Porterville Unified School District will begin the process of integrating Common Core standards and assessments into the district’s curriculum during the 2012-2013 academic school year.(Image by Sierra/October 3, 2012)
Porterville Unified School District is hard at work implementing the Common Core State Standards for all schools in the district.
The Common Core State Standards provide a consistent, clear understanding of what students are expected to learn, so teachers and parents know what they need to do to help. The standards are designed to be relevant to the real world, reflecting the knowledge and skills that our young people need for success in college and careers.
Adopted in California in August 2010, the K-12 Common Core State Standards were developed through a state-led effort to establish consistent and clear education standards for English language arts and mathematics.
These learning goals help ensure that students meet college and work expectations, are prepared to succeed in a global economy and society, and are provided with rigorous content and application of higher knowledge thinking. Benchmarked against international standards, the Common Core Standards assist students in their preparation to complete the requirements for enrollment at a California public university.
“We are being asked by the district office to implement a goal to prepare to move the essential standards to the common core state standards particularly because in two years we will no longer be doing the CSTs,” said Teresa Chacon, English teacher at Granite Hills.
The initiative was launched by and supported by the Council of Chief State School Officers and the National Governors Association. In the Common Core adoption process, California added supporting standards to complete the unique picture necessary for California students.
The Common Core also added strength to the existing California standards by including additional standards for vocabulary and new standards for collaborative discussions. Literacy standards that focus on reading and writing instruction during history/social studies, science, and technology also were included. In mathematics, standards were added to demonstrate a stronger emphasis on number sense and algebraic thinking. The Common Core in California’s schools will occur in stages over the next few years.

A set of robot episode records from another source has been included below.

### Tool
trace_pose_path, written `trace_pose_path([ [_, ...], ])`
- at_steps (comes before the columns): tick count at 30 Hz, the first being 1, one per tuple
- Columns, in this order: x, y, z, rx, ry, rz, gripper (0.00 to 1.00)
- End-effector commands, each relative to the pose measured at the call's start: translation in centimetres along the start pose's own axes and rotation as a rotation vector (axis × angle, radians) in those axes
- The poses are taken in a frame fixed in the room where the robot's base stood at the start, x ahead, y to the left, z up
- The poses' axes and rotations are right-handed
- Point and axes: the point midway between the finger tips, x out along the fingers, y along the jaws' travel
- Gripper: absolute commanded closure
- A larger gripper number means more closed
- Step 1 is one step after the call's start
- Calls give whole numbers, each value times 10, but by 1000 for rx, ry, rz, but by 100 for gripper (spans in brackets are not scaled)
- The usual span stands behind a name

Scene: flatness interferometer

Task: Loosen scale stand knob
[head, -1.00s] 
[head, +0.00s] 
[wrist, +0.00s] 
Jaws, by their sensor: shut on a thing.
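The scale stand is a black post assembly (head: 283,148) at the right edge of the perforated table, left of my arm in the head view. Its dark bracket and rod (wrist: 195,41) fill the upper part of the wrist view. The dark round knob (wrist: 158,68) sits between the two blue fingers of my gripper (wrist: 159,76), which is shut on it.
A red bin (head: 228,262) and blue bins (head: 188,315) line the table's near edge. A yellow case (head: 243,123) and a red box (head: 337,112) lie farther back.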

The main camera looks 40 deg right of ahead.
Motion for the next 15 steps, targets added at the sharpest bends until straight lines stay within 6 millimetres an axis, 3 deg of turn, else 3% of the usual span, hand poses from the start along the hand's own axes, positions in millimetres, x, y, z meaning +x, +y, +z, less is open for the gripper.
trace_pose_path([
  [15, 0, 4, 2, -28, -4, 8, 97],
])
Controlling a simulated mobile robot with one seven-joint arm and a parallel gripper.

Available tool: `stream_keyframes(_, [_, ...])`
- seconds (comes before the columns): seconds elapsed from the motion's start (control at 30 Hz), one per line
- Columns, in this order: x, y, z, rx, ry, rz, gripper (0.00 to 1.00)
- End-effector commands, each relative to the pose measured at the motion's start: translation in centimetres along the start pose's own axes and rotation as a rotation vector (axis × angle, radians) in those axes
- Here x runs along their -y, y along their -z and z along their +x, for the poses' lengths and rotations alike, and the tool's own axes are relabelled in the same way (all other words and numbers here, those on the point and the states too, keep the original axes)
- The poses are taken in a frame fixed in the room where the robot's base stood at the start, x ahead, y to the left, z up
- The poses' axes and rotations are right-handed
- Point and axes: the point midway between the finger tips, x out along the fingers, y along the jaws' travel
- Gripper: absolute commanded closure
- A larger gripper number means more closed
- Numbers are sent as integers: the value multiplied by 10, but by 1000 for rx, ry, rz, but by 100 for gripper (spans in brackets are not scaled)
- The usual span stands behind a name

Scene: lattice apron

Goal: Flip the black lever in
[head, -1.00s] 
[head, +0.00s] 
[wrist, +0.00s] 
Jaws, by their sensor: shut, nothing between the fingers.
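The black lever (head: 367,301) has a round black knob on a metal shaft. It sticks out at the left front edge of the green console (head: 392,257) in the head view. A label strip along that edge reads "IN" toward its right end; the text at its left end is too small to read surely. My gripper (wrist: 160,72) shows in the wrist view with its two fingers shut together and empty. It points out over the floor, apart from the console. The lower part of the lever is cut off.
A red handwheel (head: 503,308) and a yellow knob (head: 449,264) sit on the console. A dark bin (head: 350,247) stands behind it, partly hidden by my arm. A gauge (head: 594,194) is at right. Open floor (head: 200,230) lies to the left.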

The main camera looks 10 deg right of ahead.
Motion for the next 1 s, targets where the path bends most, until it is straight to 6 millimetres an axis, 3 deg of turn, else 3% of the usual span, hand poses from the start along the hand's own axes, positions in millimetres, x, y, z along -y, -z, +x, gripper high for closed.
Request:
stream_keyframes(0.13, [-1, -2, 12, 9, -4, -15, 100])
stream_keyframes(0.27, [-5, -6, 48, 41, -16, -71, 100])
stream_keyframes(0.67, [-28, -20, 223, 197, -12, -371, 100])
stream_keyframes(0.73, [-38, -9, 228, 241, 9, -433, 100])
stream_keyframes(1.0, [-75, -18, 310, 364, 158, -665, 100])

Martha Stuemky, Director of Programs and Assessment, described how PUSD will begin to implement this change in student assessment: “I will oversee the assessment portion of common core; however, the pilot test will take place in mid-October. I will be participating in a webminar in late September to find out additional information on the pilot test. The pilot school (Harmony Magnet Academy) where the pilot test will take place was selected by ETS (Educational Testing Service). ETS pre-selected a number of students that will be taking the pilot test in October.”
Standards also help students and parents by setting clear and realistic goals for success standards are not the only thing that is needed for our children’s success, but they provide an accessible roadmap for our teachers, parents, and students.
The Common Core State Standards are part of a state-led effort to give all students the skills and knowledge they need to succeed. Individual states choose whether or not to adopt these standards.
“We will still be assessing the students but the assessments will be computerized” said Chacon.
When the new Common Core Assessments are actually in place, in the 2014-15 school year, students in California will take tests being written by a company called Smarter Balanced. By taking at least part of the tests on computers or other high-tech devices (i.e. tablets), the system is able to adapt to a student's skill level.
“Based on student responses, the computer program adjusts the difficulty of questions throughout the assessment. For example, a student who answers a question correctly will receive a more challenging item, while an incorrect answer generates an easier question. By adapting to the student as the assessment is taking place, these assessments present an individually tailored set of questions to each student and can quickly identify which skills students have mastered,” said Jeff Bottoms, Director of Curriculum and Instructional Technology.
These standards are designed to ensure that students graduating from high school are prepared to go to college or enter the workforce and that parents, teachers, and students have a clear understanding of what is expected of them. The standards are benchmarked to international standards to guarantee that our students are competitive in the emerging global marketplace.
“Smarter Balanced is currently identifying the type of technology we need to have in place for the 2014-15 assessments. Generally speaking, the new Smarter Balanced assessments will support desktops, laptops, netbooks, and tablets (including iPads, Windows, and Android). Many of the hardware requirements are still being refined,” said Bottoms.
This will ensure that we maintain America’s competitive edge, so that all of our students are well prepared with the skills and knowledge necessary to compete with not only their peers here at home, but with students from around the world.
“What I’m concerned with is who is going to teach those kids how to do the computer work,” said Chacon.
The National Education Association (NEA), American Federation of Teachers (AFT), National Council of Teachers of Mathematics (NCTM), and National Council of Teachers of English (NCTE), among other organizations have been instrumental in bringing together teachers to provide specific, constructive feedback on the standards.
English-language arts and math were the first subjects chosen for the common core state standards because these two subjects are skills, upon which students build skill sets in other subject areas. They are also the subjects most frequently assessed for accountability purposes. The NGA Center and CCSSO will not be developing standards in other subjects and are now focusing on implementing the standards in ELA and mathematics.
Harmony Magnet Academy, where the pilot test will take place, was selected by ETS (Educational Testing Service). ETS pre-selected a number of students that will be taking the pilot test in mid-October.
The Common core will not come into full effect until the next few years.